What follows is a set of entries. Give them again exactly, without the pictures.

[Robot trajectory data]
####

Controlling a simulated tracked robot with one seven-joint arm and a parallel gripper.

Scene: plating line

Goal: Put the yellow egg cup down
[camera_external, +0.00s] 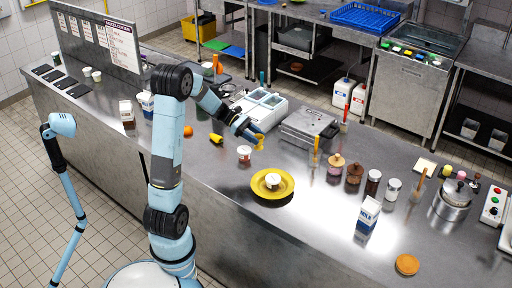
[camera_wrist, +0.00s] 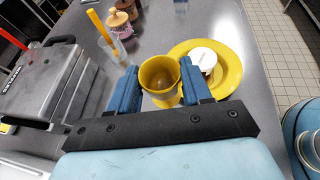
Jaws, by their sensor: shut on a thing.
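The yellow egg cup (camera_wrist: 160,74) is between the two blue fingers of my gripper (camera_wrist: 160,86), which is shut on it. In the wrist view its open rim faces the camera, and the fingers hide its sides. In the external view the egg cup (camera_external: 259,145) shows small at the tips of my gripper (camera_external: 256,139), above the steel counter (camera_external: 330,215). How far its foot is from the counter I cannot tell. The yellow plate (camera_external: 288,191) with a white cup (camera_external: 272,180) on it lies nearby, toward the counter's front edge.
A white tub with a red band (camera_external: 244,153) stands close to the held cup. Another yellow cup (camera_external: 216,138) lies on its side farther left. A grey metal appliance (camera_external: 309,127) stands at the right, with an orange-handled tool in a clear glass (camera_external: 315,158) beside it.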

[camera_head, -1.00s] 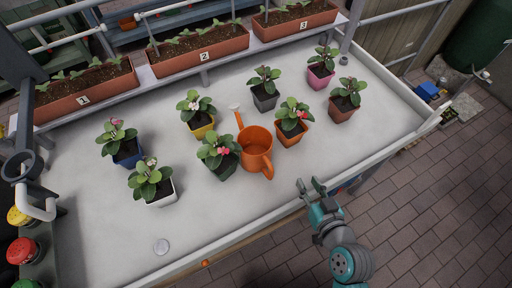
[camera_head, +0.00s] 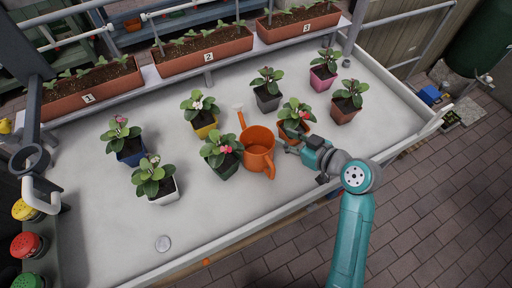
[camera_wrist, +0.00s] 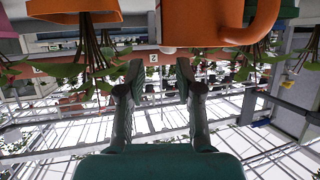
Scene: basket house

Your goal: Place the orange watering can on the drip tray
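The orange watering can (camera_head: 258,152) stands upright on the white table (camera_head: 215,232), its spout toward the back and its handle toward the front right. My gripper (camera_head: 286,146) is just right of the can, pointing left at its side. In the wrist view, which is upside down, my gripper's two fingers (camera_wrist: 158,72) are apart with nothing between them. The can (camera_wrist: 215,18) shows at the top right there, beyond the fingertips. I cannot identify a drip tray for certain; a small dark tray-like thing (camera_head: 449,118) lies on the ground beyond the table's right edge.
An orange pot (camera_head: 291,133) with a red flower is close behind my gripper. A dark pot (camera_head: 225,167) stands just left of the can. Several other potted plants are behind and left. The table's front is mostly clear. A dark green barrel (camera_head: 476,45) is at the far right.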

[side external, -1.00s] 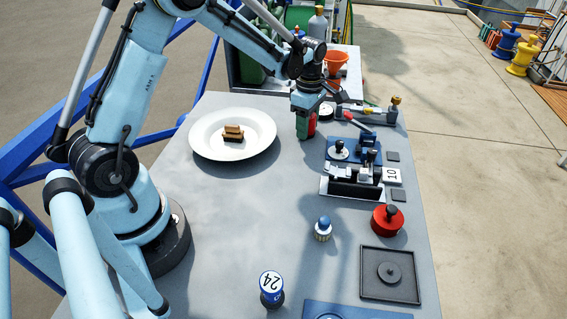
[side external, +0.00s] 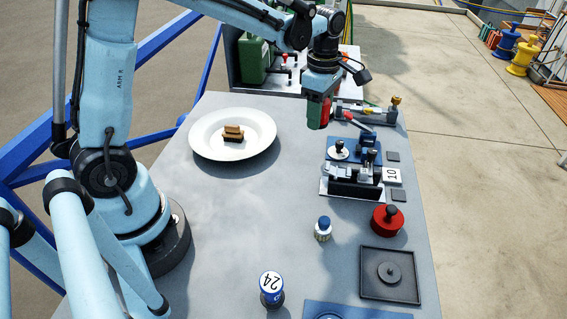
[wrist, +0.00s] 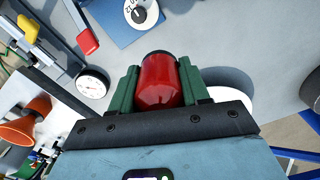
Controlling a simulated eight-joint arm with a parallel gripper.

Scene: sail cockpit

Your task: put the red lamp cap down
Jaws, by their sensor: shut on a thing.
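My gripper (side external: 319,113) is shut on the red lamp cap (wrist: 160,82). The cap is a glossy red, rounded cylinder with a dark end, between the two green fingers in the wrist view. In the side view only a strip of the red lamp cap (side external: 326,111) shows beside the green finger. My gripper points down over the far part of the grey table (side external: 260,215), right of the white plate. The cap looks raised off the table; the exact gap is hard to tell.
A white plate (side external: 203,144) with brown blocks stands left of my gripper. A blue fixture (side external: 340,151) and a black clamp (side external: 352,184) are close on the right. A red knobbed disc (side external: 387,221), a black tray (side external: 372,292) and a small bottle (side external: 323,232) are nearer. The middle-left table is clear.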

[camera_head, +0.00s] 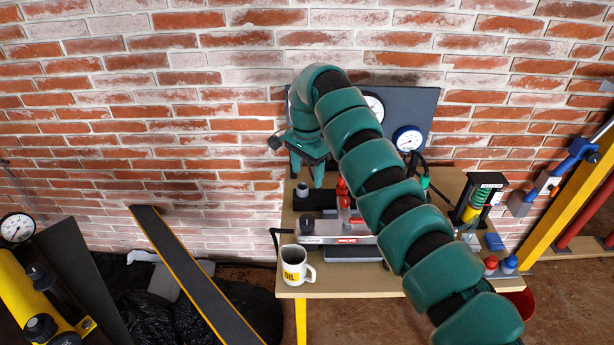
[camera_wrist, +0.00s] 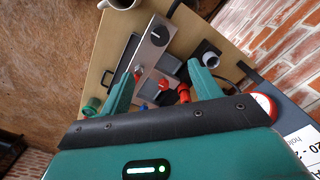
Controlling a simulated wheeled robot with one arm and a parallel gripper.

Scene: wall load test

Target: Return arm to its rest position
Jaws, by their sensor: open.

####

**Result for this task:**
Controlling a simulated tracked robot with one seven-joint arm and a parallel gripper.

Scene: plating line

Goal: Put the yellow egg cup down
[camera_external, +0.00s] 
[camera_wrist, +0.00s] 
Jaws, by their sensor: shut on a thing.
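The yellow egg cup (camera_wrist: 160,74) is between the two blue fingers of my gripper (camera_wrist: 160,86), which is shut on it. In the wrist view its open rim faces the camera, and the fingers hide its sides. In the external view the egg cup (camera_external: 259,145) shows small at the tips of my gripper (camera_external: 256,139), above the steel counter (camera_external: 330,215). How far its foot is from the counter I cannot tell. The yellow plate (camera_external: 288,191) with a white cup (camera_external: 272,180) on it lies nearby, toward the counter's front edge.
A white tub with a red band (camera_external: 244,153) stands close to the held cup. Another yellow cup (camera_external: 216,138) lies on its side farther left. A grey metal appliance (camera_external: 309,127) stands at the right, with an orange-handled tool in a clear glass (camera_external: 315,158) beside it.

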[camera_head, -1.00s] 
[camera_head, +0.00s] 
[camera_wrist, +0.00s] 
Scene: basket house

Your goal: Place the orange watering can on the drip tray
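The orange watering can (camera_head: 258,152) stands upright on the white table (camera_head: 215,232), its spout toward the back and its handle toward the front right. My gripper (camera_head: 286,146) is just right of the can, pointing left at its side. In the wrist view, which is upside down, my gripper's two fingers (camera_wrist: 158,72) are apart with nothing between them. The can (camera_wrist: 215,18) shows at the top right there, beyond the fingertips. I cannot identify a drip tray for certain; a small dark tray-like thing (camera_head: 449,118) lies on the ground beyond the table's right edge.
An orange pot (camera_head: 291,133) with a red flower is close behind my gripper. A dark pot (camera_head: 225,167) stands just left of the can. Several other potted plants are behind and left. The table's front is mostly clear. A dark green barrel (camera_head: 476,45) is at the far right.

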[side external, -1.00s] 
[side external, +0.00s] 
[wrist, +0.00s] 
Controlling a simulated eight-joint arm with a parallel gripper.

Scene: sail cockpit

Your task: put the red lamp cap down
Jaws, by their sensor: shut on a thing.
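My gripper (side external: 319,113) is shut on the red lamp cap (wrist: 160,82). The cap is a glossy red, rounded cylinder with a dark end, between the two green fingers in the wrist view. In the side view only a strip of the red lamp cap (side external: 326,111) shows beside the green finger. My gripper points down over the far part of the grey table (side external: 260,215), right of the white plate. The cap looks raised off the table; the exact gap is hard to tell.
A white plate (side external: 203,144) with brown blocks stands left of my gripper. A blue fixture (side external: 340,151) and a black clamp (side external: 352,184) are close on the right. A red knobbed disc (side external: 387,221), a black tray (side external: 372,292) and a small bottle (side external: 323,232) are nearer. The middle-left table is clear.

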[camera_head, +0.00s] 
[camera_wrist, +0.00s] 
Controlling a simulated wheeled robot with one arm and a parallel gripper.

Scene: wall load test

Target: Return arm to its rest position
Jaws, by their sensor: open.

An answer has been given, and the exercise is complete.